Monitoring has been written by experts of Gaidar Institute for Economic Policy (Gaidar Institute), Russian Presidential Academy of National Economy and Public Administration (RANEPA) and Russian Foreign Trade Academy of the Ministry of Economic Development of Russia in partnership with the Association of Innovative Regions of Russia (AIRR).

The disappearance, from all the recent forecasts, of the threatening figure 25 (meaning ‘$25 per barrel’, which seems to have remained only in the Bank of Russia’s stress scenario), coupled with a noticeable slowdown of inflation, had a most favorable effect on the general spirit and outlook of officials, businesspersons, and experts alike. Even the Bank of Russia has finally given in - in a positive sense of the word - although it is not promising to further reduce its key rate. Against this optimistic background, only the RF Ministry of Finance has been displaying a predominantly skeptical attitude, by its recurring sober reminders that Russia’s reserve funds are not like Honore de Balzac’s la peau de chagrin, and so cannot be stretched indefinitely.

However, the revival of a moderately optimistic outlook may serve, most likely, as a negative incentive that will preclude a serious discussion of the much-needed structural changes and the introduction of any relevant measures designed to bring about such changes.
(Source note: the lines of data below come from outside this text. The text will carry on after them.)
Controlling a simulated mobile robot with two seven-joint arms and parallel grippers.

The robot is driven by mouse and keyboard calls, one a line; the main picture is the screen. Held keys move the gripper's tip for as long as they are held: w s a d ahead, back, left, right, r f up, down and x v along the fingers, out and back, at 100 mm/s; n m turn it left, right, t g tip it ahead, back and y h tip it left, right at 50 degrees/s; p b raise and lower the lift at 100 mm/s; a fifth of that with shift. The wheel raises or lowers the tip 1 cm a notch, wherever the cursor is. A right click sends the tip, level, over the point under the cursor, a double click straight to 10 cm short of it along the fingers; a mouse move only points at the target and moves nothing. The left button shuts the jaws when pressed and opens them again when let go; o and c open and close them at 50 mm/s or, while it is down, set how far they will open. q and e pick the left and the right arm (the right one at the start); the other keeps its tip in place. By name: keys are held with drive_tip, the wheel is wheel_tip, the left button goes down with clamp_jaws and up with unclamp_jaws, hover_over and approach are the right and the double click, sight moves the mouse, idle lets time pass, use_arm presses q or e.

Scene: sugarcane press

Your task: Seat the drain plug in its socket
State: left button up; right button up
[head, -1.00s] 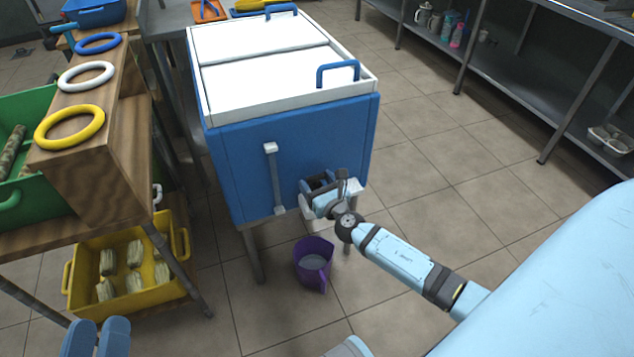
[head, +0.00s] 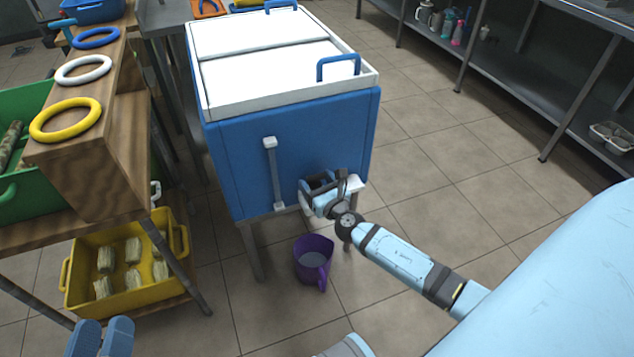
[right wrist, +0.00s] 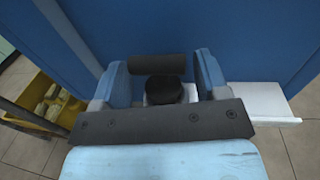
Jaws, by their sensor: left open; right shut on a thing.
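The cooler, a blue box (head: 235,160) with white lids, stands on legs in the middle of the head view. My right gripper (head: 318,190) is at the lower right of its front face, beside a white ledge. In the right wrist view, the fingers of my right gripper (right wrist: 160,72) are shut on a dark bar (right wrist: 157,67), which looks like the drain plug. A black round piece (right wrist: 165,89) shows just below it over white; I cannot tell whether it belongs to the plug. The socket is hidden. My left gripper (head: 103,337) is open and empty at the lower left.
A purple jug (head: 314,262) stands on the floor below the cooler's front. At left, a wooden rack holds rings (head: 65,120), with a yellow crate (head: 120,302) below. Metal shelving (head: 525,85) stands at the back right. The floor right of the cooler is clear.

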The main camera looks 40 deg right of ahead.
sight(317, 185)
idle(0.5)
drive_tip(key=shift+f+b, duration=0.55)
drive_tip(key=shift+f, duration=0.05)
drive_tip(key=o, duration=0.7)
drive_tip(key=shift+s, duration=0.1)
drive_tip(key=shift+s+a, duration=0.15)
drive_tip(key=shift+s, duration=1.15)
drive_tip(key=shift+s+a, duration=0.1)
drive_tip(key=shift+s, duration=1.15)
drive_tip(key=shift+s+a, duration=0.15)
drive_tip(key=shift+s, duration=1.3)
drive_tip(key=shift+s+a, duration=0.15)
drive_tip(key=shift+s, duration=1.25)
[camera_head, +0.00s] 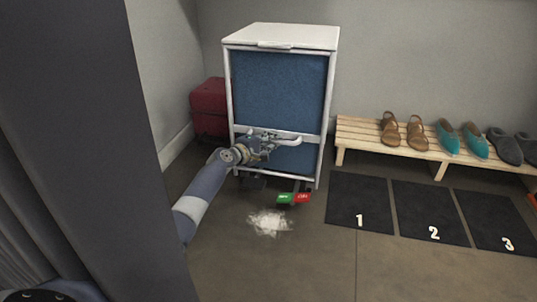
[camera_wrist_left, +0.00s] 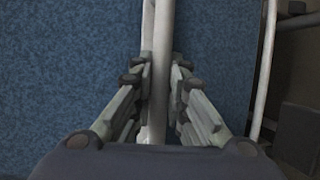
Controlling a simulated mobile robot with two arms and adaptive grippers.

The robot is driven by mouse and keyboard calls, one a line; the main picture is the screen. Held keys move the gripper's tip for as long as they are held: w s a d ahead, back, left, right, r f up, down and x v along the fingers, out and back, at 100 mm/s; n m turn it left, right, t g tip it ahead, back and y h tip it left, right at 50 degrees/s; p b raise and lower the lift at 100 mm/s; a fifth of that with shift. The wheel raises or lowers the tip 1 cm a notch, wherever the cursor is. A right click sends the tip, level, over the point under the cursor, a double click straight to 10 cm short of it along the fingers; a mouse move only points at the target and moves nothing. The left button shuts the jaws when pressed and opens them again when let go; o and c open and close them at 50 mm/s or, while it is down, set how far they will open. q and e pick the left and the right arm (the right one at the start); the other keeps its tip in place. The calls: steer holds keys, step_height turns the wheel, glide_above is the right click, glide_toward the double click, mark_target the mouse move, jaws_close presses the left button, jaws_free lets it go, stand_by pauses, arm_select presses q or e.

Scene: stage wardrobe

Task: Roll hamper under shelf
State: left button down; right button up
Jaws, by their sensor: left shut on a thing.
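The hamper (camera_head: 279,90) is a tall blue fabric box in a white frame with a white lid, standing in the middle of the head view. A white handle bar (camera_head: 290,141) runs across its front. My left gripper (camera_head: 270,141) is shut on this bar; in the left wrist view the bar (camera_wrist_left: 160,70) passes between the fingers, with blue fabric behind. Green and red pedals (camera_head: 293,198) show at the hamper's foot. The low wooden slatted shelf (camera_head: 365,138) stands to the right by the wall, with shoes on top. My right gripper is not in view.
A dark red case (camera_head: 209,108) stands behind the hamper at left. Black floor mats marked 1 (camera_head: 358,200), 2 (camera_head: 429,212) and 3 (camera_head: 495,222) lie before the shelf. A white patch (camera_head: 269,222) is on the floor before the hamper. A dark panel fills the left.

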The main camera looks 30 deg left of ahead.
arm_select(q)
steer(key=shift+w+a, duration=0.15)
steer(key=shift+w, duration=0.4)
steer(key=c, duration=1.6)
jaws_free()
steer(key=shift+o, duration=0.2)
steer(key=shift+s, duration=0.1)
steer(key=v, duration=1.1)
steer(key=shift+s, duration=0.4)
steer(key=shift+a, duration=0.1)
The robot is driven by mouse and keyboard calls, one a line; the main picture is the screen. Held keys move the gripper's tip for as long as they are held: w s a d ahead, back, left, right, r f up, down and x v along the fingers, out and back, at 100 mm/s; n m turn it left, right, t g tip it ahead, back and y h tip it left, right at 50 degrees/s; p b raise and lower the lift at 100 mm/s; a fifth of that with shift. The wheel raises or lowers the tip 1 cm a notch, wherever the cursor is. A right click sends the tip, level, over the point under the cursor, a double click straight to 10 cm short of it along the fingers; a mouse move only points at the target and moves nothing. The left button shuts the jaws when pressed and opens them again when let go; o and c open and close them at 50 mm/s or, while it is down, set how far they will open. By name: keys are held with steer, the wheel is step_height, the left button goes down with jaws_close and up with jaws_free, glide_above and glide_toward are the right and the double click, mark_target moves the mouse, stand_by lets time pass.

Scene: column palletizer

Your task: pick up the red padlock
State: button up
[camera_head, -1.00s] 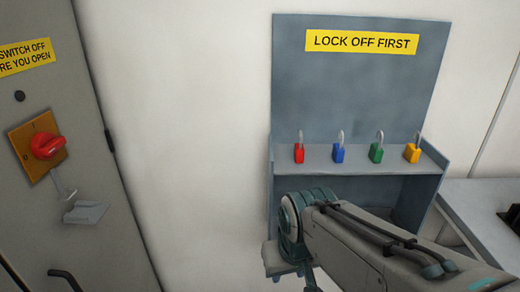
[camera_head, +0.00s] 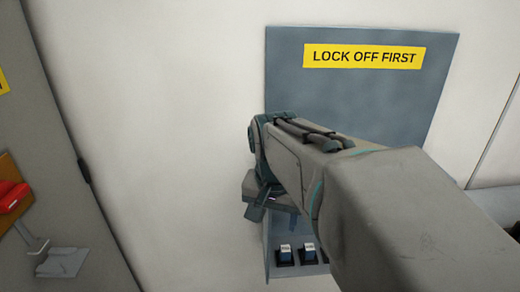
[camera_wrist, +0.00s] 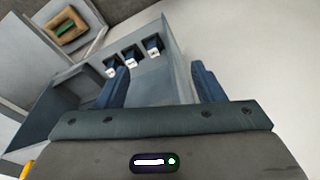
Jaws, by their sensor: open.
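The red padlock is in neither view now; in the head view my arm covers the padlock shelf. My gripper (camera_head: 264,208) hangs in front of the lock-off board (camera_head: 360,100), at the left end of the shelf unit. In the wrist view my gripper (camera_wrist: 161,70) has its two blue fingers spread wide, with nothing held between them. Past the fingers lie the grey shelf unit and pale floor or wall. A small yellow piece (camera_wrist: 28,172) shows at the lower left edge of the wrist view; I cannot tell what it is.
Small blue-and-white items in black holders (camera_head: 285,254) sit low in the unit; three show in the wrist view (camera_wrist: 131,58). A red switch (camera_head: 12,197) is on the cabinet at left. Wall between is clear.

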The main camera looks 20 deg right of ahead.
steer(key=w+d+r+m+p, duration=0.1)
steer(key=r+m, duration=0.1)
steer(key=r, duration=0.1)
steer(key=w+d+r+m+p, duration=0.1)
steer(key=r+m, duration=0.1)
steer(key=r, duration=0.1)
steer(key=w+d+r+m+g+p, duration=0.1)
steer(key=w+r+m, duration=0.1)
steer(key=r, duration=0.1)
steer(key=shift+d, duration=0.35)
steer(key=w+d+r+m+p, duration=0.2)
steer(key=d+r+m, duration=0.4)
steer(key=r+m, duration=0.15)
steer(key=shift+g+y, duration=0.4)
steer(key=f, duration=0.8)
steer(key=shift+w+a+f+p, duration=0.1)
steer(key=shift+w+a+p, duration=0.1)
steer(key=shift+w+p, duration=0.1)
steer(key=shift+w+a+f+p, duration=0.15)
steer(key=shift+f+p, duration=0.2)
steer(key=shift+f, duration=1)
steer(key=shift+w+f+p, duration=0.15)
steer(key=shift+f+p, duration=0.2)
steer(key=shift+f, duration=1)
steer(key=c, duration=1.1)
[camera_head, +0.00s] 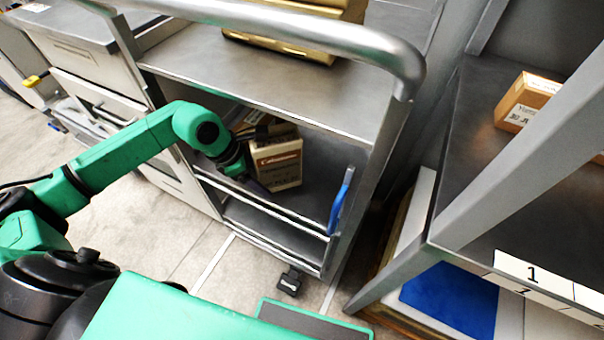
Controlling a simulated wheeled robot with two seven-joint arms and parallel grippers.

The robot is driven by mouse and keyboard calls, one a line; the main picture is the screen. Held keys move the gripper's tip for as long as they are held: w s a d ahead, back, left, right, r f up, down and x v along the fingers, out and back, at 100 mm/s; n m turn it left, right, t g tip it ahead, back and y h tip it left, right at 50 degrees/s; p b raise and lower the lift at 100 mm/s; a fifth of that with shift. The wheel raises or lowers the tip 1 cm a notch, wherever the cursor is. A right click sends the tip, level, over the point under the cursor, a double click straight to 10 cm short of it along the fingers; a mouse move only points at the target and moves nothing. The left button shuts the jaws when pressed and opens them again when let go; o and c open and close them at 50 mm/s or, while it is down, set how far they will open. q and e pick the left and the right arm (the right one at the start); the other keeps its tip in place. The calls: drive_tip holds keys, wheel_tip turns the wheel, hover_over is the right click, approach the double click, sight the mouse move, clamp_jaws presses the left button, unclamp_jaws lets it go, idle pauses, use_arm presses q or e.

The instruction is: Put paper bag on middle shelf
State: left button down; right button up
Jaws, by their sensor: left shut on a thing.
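The paper bag (277,162), brown and white with printed lettering, is inside the metal trolley, on its middle shelf (318,197) or just above it; I cannot tell if it touches the shelf. My left gripper (256,184) reaches into the trolley from the left and is shut on the bag. The fingers are dark and small, partly hidden against the bag. My right gripper is not in view.
The trolley's top (235,65) holds a gold-coloured object (295,38) behind a thick rail. A blue handle (339,203) stands at the shelf's right front. To the right, a rack (475,140) holds a cardboard box (527,103). Drawers stand left.

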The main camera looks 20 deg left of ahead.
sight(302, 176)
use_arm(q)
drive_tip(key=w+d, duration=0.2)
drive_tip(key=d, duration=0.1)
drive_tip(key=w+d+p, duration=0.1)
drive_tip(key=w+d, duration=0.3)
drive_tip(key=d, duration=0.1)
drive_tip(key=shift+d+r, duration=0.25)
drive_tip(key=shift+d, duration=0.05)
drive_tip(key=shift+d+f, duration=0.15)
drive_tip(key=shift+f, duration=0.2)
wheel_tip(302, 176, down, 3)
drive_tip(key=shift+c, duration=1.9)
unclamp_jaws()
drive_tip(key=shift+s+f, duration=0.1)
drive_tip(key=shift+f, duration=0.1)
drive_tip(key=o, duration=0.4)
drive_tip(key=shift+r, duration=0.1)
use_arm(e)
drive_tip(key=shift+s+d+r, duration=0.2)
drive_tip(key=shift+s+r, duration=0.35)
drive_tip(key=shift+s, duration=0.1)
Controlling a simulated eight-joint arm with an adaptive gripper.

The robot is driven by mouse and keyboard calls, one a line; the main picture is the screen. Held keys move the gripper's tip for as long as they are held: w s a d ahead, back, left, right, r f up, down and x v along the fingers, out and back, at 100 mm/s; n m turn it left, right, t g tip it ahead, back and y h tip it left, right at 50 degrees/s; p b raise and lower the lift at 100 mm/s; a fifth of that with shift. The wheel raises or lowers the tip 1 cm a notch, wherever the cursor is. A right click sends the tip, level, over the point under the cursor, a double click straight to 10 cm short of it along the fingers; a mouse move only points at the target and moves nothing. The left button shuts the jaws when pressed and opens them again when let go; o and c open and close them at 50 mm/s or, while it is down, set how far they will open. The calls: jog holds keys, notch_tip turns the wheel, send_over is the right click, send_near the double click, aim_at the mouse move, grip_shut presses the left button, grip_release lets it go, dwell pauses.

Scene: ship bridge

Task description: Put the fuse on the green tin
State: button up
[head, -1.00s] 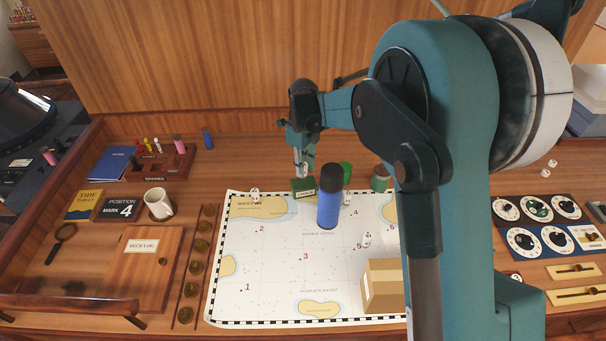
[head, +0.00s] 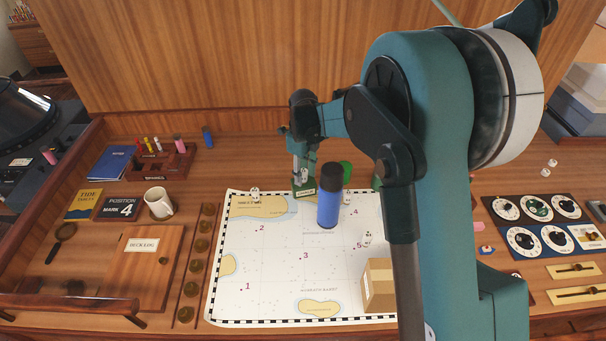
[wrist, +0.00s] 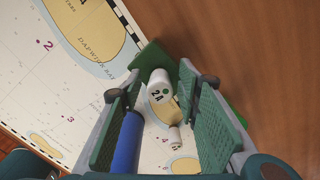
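The green tin (head: 304,193) stands at the top edge of the chart, with a pale label on its front. The white fuse (wrist: 159,92), marked 2A with a green dot, is between my fingers over the tin. In the wrist view the tin (wrist: 229,102) shows partly behind my right finger. My gripper (head: 303,172) points down at the tin. In the wrist view its two green-padded fingers (wrist: 161,85) stand apart, one on each side of the fuse, with a narrow gap visible. The fuse's lower end is hard to see, so contact with the tin is unclear.
A tall blue cylinder (head: 328,205) with a black top stands close to the right of the tin. A green round object (head: 346,169) is behind it. A cardboard box (head: 379,285) and small white pieces (head: 367,238) are on the chart (head: 270,270). The chart's left part is clear.

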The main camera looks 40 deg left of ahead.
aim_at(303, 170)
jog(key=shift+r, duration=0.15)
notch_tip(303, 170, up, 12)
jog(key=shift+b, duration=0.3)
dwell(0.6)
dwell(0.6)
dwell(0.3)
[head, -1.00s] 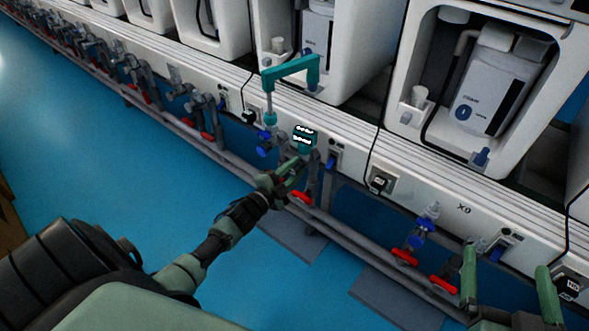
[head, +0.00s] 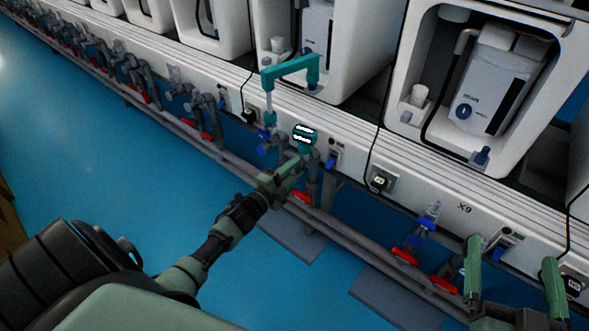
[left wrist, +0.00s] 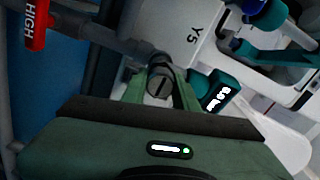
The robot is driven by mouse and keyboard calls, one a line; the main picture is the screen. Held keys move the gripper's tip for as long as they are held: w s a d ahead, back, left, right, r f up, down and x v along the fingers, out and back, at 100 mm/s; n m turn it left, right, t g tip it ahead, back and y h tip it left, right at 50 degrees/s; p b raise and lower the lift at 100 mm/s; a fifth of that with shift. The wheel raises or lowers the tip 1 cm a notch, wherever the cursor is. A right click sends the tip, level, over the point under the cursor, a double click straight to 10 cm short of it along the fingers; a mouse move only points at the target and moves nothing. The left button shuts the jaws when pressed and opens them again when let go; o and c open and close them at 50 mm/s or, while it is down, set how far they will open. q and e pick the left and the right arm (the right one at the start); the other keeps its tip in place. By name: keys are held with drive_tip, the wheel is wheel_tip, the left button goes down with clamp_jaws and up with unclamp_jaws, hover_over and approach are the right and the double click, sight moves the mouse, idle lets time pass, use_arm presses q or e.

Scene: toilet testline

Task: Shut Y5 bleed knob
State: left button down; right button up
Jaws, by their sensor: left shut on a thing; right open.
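The Y5 bleed knob (left wrist: 158,86) is a small dark round knob with a slot across its face, on grey pipework below the panel marked Y5 (left wrist: 193,35). My left gripper (left wrist: 160,92) is shut on it, one green finger on each side. In the head view my left gripper (head: 290,170) reaches the pipework just below the teal gauge (head: 304,136), and the knob is hidden there by the fingers. My right gripper (head: 512,277) is open and empty at the lower right, in front of the bench.
The teal gauge with its lit display (left wrist: 217,97) is close beside the fingers. A red handle marked HIGH (left wrist: 37,25) is at upper left. A teal arm (head: 290,70) stands above the pipes. Red and blue valves line the pipe; the blue floor (head: 100,170) is clear.

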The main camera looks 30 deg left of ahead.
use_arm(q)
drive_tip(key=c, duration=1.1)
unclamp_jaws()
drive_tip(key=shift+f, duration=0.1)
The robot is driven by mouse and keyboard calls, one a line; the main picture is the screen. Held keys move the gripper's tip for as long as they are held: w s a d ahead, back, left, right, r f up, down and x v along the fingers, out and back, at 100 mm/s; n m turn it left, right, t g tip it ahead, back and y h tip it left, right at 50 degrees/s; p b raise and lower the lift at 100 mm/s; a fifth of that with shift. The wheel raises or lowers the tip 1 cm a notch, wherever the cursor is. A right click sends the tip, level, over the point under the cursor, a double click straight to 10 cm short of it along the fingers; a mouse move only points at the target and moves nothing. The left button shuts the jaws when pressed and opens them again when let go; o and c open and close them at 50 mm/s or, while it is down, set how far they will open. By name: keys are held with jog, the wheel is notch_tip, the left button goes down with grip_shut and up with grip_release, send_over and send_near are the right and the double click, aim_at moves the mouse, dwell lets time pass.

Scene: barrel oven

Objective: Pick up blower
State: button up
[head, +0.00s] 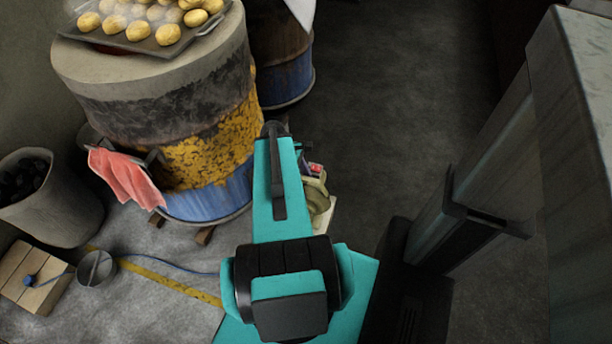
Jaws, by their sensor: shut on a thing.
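An olive-green rounded thing with a small red part (317,193), perhaps the blower, shows just right of my teal arm. My arm hides its left side, and I cannot tell what supports it. My arm reaches away from me towards the floor right of the barrel oven (208,160). The arm covers its own end, so my gripper's fingers, and whatever is between them, are hidden.
A tray (186,39) of buns tops the oven, and a red cloth (127,180) hangs on its side. A charcoal bucket (62,212), a wooden block (42,293) and a grey round vessel (97,268) stand left. A blue cable (160,268) crosses the floor.

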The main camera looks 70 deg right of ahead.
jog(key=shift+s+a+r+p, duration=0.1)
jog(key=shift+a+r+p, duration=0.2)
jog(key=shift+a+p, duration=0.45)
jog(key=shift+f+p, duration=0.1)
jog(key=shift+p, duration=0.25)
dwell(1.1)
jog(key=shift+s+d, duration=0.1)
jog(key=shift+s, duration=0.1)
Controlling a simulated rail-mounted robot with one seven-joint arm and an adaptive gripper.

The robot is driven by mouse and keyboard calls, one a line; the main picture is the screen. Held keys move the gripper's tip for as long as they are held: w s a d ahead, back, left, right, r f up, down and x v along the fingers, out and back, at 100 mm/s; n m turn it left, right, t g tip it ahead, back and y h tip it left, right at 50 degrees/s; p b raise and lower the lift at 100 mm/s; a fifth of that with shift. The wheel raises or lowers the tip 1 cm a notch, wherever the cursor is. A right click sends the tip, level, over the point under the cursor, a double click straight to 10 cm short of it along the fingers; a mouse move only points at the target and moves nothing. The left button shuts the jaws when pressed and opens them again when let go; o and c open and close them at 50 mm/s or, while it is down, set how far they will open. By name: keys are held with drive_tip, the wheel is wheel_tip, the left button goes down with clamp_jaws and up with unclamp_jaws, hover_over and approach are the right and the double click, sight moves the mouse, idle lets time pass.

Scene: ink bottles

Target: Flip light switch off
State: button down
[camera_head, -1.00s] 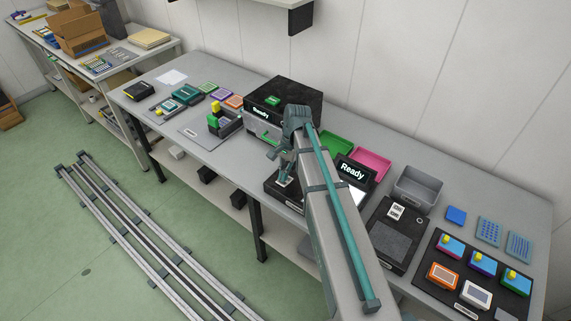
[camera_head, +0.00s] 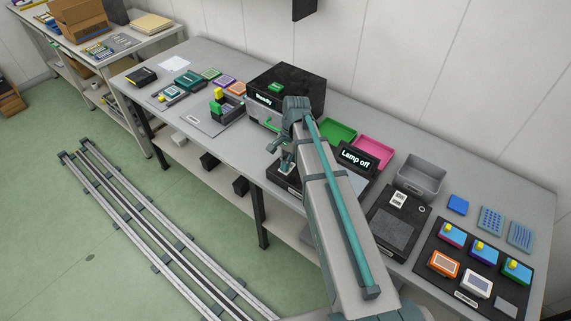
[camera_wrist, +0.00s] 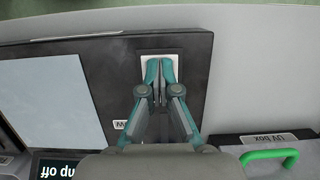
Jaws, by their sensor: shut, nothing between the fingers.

Anyway, any such attempts have been planned for ‘the period after 2018’. Moreover, the recent talks at the President of the Russian Federation’s Economic Council Presidium’s meetings were evidently less than encouraging, as the authorities gained neither determination nor decisiveness. And given that ‘the indicators are improving’, one can hardly expect that this small ‘situational’ benefit may indeed urge them to set out on a quest for any ‘fundamental’ benefits.

The Gaidar Institute’s recently released macroeconomic forecast for 2016–2018 also offers some relatively positive estimates of the developments in Russia’s economy, but it is by no means overoptimistic. It relies on only two scenarios (basic and optimistic), the first one implying that the price of oil will stay at $ 40 per barrel over the entire forecast period, and the second one hoping that it will rise from $ 45 to $ 60 per barrel. The forecast’s authors believe that the lowest point of the crisis will be reached somewhere around mid-year, and then, from H2 2016, we will observe stabilization, or even economic growth. Practically every possible scenario is oriented to GDP growth in 2017–2018, ‘if no sharp plunge of oil prices is envisaged’ – the latter course of events not even being considered as a possibility in the forecast. However, it is emphasized that a stably positive growth rate is unachievable before 2018. It cannot be achieved due to the low investment activity and the slow recovery of retail turnover, because over the next two years retail consumers will remain passive.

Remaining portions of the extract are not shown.